JENIN REYES | THE DAILY EVERGREEN
The Chicano/a Latino/a Student Center, which offers services including mentoring and tutoring students to help them become more successful, is in the process of changing its name to the Chicanx Latinx Student Center.
Someone who is Chicano/a or Chicanx was born in the United States but has Mexican heritage. Someone who is Latino/a or Latinx is part of the “Spanish-speaking world,” regardless of what country they were born in, said Carlos J. Salazar, the director of the Chicanx Latinx Student Center.
“The x [in Latinx and Chicanx] means it’s just a lot more gender-inclusive,” Francisco Ochoa, junior mentor at the center said.
The name change will hopefully be completed by the end of the semester, Salazar said.
Multiple students brought up this name change last semester, but the center only started the process this semester.
“We heard the students’ voices, and we changed the name of the student center to the Chicanx Latinx Student Center,” Salazar said.
The Chicana/o Latina/o Student Alliance held a vote, and the majority voted for the new name.
“We’re definitely moving in the right direction. We’re being progressive, and we’re allowing more people to take a seat at the table of diversity,” Salazar said.
Several students said they agree with the name change.
According to Diana Baldovinos, a senior at WSU and mentor at the center, Latinx is a term that is used in many research articles when talking about Latinas or Latinos. Chicana, Chicano, or Hispanic are not terms that are typically used in the articles.

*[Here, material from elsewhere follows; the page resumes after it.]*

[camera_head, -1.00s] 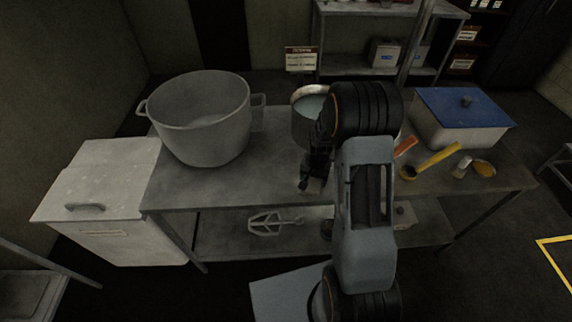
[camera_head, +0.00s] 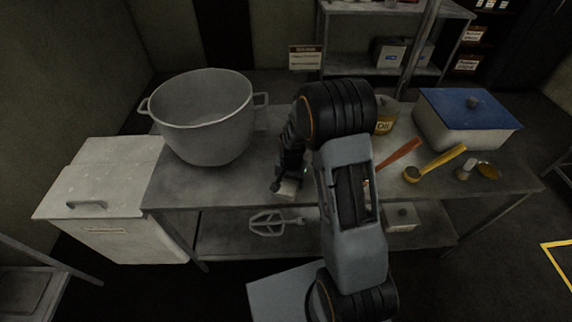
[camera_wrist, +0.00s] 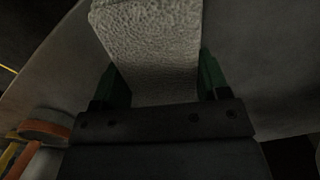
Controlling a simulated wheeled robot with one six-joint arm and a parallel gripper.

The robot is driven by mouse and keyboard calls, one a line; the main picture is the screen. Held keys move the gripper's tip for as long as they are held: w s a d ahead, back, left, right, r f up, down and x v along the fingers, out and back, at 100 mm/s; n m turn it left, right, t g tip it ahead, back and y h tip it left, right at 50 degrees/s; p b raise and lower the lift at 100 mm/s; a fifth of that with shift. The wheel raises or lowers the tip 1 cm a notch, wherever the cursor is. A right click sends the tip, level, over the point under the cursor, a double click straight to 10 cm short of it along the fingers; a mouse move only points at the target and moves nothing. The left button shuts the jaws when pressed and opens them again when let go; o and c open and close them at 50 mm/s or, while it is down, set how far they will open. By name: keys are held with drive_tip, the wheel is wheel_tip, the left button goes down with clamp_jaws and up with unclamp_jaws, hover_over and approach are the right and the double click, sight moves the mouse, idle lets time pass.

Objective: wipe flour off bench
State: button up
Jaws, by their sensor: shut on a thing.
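My gripper (camera_head: 282,182) is low at the front middle of the grey metal bench (camera_head: 215,187). It is shut on a pale, rough-textured block (camera_head: 289,188), which looks like a sponge. In the wrist view the block (camera_wrist: 155,45) sits between the two green fingers of my gripper (camera_wrist: 155,85), over the grey bench top (camera_wrist: 255,55). The block is at or just above the bench surface; I cannot tell if it touches. No flour stands out clearly on the dim bench top, and my arm hides part of it.
A big pot (camera_head: 205,125) stands at the bench's left, beside a white lidded bin (camera_head: 100,185). To the right are an oil container (camera_head: 385,118), a red-handled tool (camera_head: 400,152), a yellow-handled tool (camera_head: 438,162) and a blue-lidded box (camera_head: 465,125).

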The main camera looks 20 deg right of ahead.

“Latinx is an upgrade. It’s updating,” Baldovinos said. “I just think that it’s going to take time to get used to [the new name].”
This change is reflective of the university’s understanding of people who do not follow the traditional gender norms, Omar Zaragosa, a senior comparative ethnic studies major said.
“We have gender-neutral bathrooms at the Chinook, and then over at the Spark, we have menstrual products in the men’s and women’s restrooms, so I think that’s really cool to make people feel like this campus is welcoming to everyone.”
While Zaragosa said he likes the name change, he noted it will need to be changed on some of the websites and other materials like bulletin boards. That process has been started, but is not completely done yet.
Overall, students seemed happy with the change.
“If we’re going to be a university where we’re going to be more progressive,” Ochoa said “then this is one of the first steps that we’ve got to take.”